Malheureusement, nous ne vivons pas dans un monde parfait et les supporters de la rigueur budgétaire ont des raisons de redouter l’ouverture de la boîte de Pandore et la perte de l’avantage démocratique que le frein représente. Le refus de reconnaître la justification fondamentale de l’instrument couplé à la perception, commune dans certains cercles, qu’il y a toujours assez d’argent – il suffit de taxer les riches – conduit à un blocage dommageable.
On ne doit pas se contenter de le regretter. Le monde change de manière radicale. La Suisse ne peut pas passivement se reposer sur ses lauriers si elle veut être préparée. Dans le cas qui nous occupe, il serait justifié de réfléchir à comment améliorer cette institution nécessaire qu’est le frein à l’endettement pour dépasser son statut «bête et méchant» actuel et en faire un instrument qui atteint son but avec un soupçon d’intelligence supplémentaire.

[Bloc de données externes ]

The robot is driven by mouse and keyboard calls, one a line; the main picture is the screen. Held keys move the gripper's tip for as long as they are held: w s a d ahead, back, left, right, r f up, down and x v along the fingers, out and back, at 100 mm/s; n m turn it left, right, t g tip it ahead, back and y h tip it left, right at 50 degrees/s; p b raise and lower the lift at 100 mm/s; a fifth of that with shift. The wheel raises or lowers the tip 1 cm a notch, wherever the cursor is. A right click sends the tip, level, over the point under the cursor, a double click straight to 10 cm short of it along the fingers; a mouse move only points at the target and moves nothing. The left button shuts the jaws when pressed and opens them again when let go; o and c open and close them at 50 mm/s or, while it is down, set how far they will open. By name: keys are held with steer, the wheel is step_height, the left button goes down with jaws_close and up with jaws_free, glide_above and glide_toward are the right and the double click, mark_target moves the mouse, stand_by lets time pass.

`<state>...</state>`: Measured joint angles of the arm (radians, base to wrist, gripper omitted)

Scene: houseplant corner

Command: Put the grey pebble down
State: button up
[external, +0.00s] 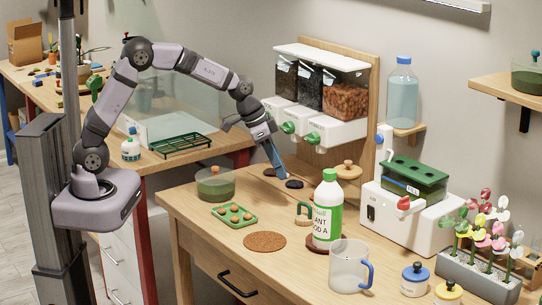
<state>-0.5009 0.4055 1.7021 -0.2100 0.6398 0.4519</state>
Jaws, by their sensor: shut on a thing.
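My gripper (284,177) points down over the back middle of the wooden table (190,205), its blue-grey fingers close together. It is shut on something small, which I take to be the grey pebble; the pebble is too small and too covered by the fingers to make out clearly. A dark, flat round piece (294,184) shows just right of and below the fingertips. Another dark round patch (270,172) lies just left of them. I cannot tell whether the fingertips or the pebble touch the surface.
A white-and-green bottle (327,210) stands in front, right of the gripper. A clear jug (348,267), a cork mat (265,241), a green tray (234,215) and a green bowl (214,184) are around. Hoppers (320,80) rise behind.

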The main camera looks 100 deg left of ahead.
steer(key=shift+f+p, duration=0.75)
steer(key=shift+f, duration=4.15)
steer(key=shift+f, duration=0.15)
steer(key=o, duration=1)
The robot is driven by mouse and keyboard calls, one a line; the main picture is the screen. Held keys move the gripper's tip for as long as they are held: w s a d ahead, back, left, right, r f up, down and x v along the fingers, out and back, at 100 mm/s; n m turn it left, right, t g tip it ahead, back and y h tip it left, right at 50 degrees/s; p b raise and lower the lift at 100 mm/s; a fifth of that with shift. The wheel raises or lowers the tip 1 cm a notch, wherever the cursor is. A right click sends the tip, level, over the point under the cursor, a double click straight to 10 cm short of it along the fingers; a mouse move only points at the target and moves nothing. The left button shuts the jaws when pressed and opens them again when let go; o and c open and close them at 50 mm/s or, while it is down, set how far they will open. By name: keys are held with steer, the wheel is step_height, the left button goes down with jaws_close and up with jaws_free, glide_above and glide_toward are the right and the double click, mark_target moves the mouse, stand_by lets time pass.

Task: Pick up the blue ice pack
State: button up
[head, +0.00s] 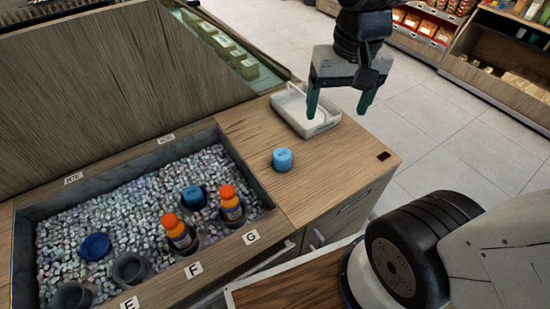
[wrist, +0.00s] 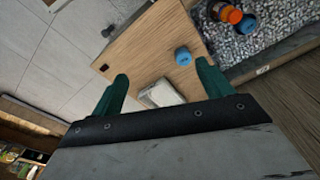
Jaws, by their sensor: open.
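A small light-blue round block (head: 282,159), which looks like the blue ice pack, stands on the bare wooden counter (head: 317,176) to the right of the ice bin. It also shows in the wrist view (wrist: 183,57), close to the right fingertip in the picture. A second blue block (head: 194,197) sits in the ice, and a flat dark-blue round piece (head: 96,246) lies further left there. My gripper (head: 338,108) is open and empty, above the counter's right end near the white tray. Its green fingers show in the wrist view (wrist: 162,70) with nothing held between them.
A white tray (head: 291,113) with a handle stands at the counter's back edge, near my gripper. Two orange-capped bottles (head: 179,234) (head: 232,208) stand in dark holders in the ice bin (head: 236,160). Empty dark holders (head: 130,268) are at the front left. Tiled floor is clear to the right.

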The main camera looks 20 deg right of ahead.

Une possibilité concrète serait de s’inspirer de ce qui a été fait avec succès dans le domaine monétaire avec l’institutionnalisation de banques centrales indépendantes. Par analogie, il s’agirait de donner le pouvoir de décider d’exceptions au frein à l’endettement à un groupe restreint d’experts non partisans, pourvu d’un mandat précis et de règles contraignantes. Ces experts entreraient en matière dans le cas de dépenses d’investissement non récurrentes dont la rentabilité financière ou sociale serait démontrable. Ils devraient bien sûr s’assurer qu’il ne s’agit pas de contourner le frein à l’endettement en finançant des dépenses qui auraient normalement dû faire partie du budget ordinaire.
Pour qu’il résiste au chant des sirènes, laissons Ulysse solidement attaché afin qu’il ne puisse pas altérer la direction de la navigation, mais donnons-lui un peu de marge manœuvrière si elle lui permet d’augmenter la vitesse de croisière!